Call to “Update Free Speech Policies” to Address Supposed Hate Speech at Public University

I’ve seen plenty before, but this one is from Texas Gov. Greg Abbott, and the particular target is “antisemitic speech.” An excerpt from Wednesday’s Executive Order:

WHEREAS, Section 51.9315(f) of the Texas Education Code requires all higher
education institutions to adopt policies detailing students’ responsibilities regarding free
expression on campus; and

WHEREAS, Section 51.9315(c)(2) of the Texas Education Code provides that students
should not participate in, and higher education institutions should not allow, expression that is unlawful or disrupts the operations of the institution; and

WHEREAS, antisemitism and the harassment of Jewish students have no place on Texas university campuses and will not be tolerated by my administration;

NOW, THEREFORE, I … hereby direct all Texas higher education institutions to do the following:

1. Review and update free speech policies to address the sharp rise in antisemitic speech and acts on university campuses and establish appropriate punishments, including expulsion from the institution.

2. Ensure that these policies are being enforced on campuses and that groups such as the Palestine Solidarity Committee and Students for Justice in Palestine are disciplined for violating these policies.

3. Include the definition of antisemitism, adopted by the State of Texas in Section 448.001 of the Texas Government Code, in university free speech policies to guide university personnel and students on what constitutes antisemitic speech.

Texas Government Code Section 448.001 incorporates “the International Holocaust Remembrance Alliance’s ‘Working Definition of Antisemitism,’” which includes (among other things),

Denying the Jewish people their right to self-determination, e.g., by claiming that the existence of a State of Israel is a racist endeavor. Applying double standards by requiring of it a behavior not expected or demanded of any other democratic nation. Using the symbols and images associated with classic antisemitism (e.g., claims of Jews killing Jesus or blood libel) to characterize Israel or Israelis. Drawing comparisons of contemporary Israeli policy to that of the Nazis.

As readers might gather, I oppose those on the Right trying to ban supposed “hate speech” at universities, just as I oppose those on the Left trying to do the same. Of course students have to be free to argue that Jews don’t have a right to “self-determination” in the sense of having their own country, just as they have to be free to argue that Palestinians don’t have such a right, or Basques, Kurds, Catalonians, North Cypriots, South Ossetians, etc. don’t have such a right. I support Israel’s right to exist, but that is a subject that has to be up for free debate just like any other subject.

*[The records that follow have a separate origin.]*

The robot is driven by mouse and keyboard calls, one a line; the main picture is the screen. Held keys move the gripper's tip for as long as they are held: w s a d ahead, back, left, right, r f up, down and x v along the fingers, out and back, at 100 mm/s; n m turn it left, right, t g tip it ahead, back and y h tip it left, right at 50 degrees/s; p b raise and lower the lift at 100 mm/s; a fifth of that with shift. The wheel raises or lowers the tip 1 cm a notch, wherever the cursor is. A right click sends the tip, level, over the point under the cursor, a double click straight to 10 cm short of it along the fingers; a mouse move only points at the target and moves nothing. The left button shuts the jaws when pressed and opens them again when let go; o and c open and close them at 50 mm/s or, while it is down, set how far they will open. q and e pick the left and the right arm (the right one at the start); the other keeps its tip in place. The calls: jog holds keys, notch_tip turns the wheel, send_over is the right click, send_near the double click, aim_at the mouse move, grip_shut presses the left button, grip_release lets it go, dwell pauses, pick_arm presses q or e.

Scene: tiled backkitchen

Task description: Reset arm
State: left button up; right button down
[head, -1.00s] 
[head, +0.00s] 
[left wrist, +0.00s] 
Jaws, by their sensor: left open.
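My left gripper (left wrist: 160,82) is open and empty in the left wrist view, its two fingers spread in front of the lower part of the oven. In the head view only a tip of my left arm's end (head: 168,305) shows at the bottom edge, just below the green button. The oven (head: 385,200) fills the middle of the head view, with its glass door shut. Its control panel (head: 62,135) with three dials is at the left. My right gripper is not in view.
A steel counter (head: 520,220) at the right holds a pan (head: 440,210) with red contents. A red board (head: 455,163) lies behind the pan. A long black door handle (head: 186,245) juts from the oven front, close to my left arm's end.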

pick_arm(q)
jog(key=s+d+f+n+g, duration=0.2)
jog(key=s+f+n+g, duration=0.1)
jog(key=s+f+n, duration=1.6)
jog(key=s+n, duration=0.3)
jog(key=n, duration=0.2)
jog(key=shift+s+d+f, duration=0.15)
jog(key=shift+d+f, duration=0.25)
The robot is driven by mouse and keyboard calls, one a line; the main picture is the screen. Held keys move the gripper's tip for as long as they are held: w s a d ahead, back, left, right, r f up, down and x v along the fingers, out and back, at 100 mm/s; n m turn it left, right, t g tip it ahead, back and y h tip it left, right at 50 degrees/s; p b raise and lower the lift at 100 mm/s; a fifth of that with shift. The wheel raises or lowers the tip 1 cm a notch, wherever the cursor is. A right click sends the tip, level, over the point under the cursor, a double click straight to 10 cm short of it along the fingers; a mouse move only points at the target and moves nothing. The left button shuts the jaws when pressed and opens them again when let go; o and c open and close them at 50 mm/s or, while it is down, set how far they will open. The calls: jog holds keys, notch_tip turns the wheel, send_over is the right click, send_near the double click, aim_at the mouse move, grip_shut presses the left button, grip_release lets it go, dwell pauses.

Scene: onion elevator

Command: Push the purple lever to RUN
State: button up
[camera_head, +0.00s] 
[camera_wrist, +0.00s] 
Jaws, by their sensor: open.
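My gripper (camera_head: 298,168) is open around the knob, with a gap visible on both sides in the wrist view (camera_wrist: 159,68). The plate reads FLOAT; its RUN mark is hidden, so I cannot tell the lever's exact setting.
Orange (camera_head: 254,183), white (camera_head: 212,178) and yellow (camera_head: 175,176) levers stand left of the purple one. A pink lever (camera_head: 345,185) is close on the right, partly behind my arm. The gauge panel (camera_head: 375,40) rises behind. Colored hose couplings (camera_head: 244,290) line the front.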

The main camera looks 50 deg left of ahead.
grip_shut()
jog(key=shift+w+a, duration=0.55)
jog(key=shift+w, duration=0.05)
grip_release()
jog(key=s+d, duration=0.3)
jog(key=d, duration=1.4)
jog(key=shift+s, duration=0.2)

Of course students’ free speech rights can’t be limited by judgments about when the students are supposedly applying “double standards.” What would we think, for instance, of criticisms of Communist China being punishable if some university administrator concludes that the critic isn’t holding some other country to the same standards? Of course they have to be free to analogize the Israeli government or Hamas or the Chinese government or the Russian government or for that matter Trump or Biden to the Nazis, whatever we think of the soundness of such analogies.

Students also have the right to express anti-Semitic sentiments (or anti-Palestinian or anti-trans or anti-gay or anti-black or anti-white or anti-male or anti-female or anti-Catholic or anti-Protestant or anti-Muslim sentiments), just as they can any other sentiments. There is no “hate speech” exception to the First Amendment, and no anti-Semitic speech exception in particular.

The rules are also the same at public universities. Papish v. Board of Curators (1973) expressly rejected the notion that the university’s “legitimate authority to enforce reasonable regulations as to the time, place, and manner of speech and its dissemination” extends to “disapproved content … rather than the time, place, or manner of its distribution.” And Papish expressly held that “the First Amendment leaves no room for the operation of a dual standard in the academic community with respect to the content of speech,” which is to say a different standard than the First Amendment applies to the government as regulator. Or, to quote Healy v. James (1972),

[T]he precedents of this Court leave no room for the view that, because of the acknowledged need for order, First Amendment protections should apply with less force on college campuses than in the community at large. Quite to the contrary, “[t]he vigilant protection of constitutional freedoms is nowhere more vital than in the community of American schools.”

As I’ve said before, universities certainly have the power to punish trespassing, blocking entrances, excessive noise, vandalism, and a wide range of other behavior, so long as they do it apart from content. They likewise have the power to punish true threats of illegal conduct, solicitation of illegal conduct, and the like, so long as they do it evenhandedly.  They should generally use this power, and at times they haven’t used it enough.

But they can’t target “antisemitic speech” based on its antisemitic sentiments, and punish it with “expulsion” or for that matter with lesser punishment. And they certainly can’t define criticism of Israel, however misguided or even ill-motivated, as punishable “antisemitic speech.”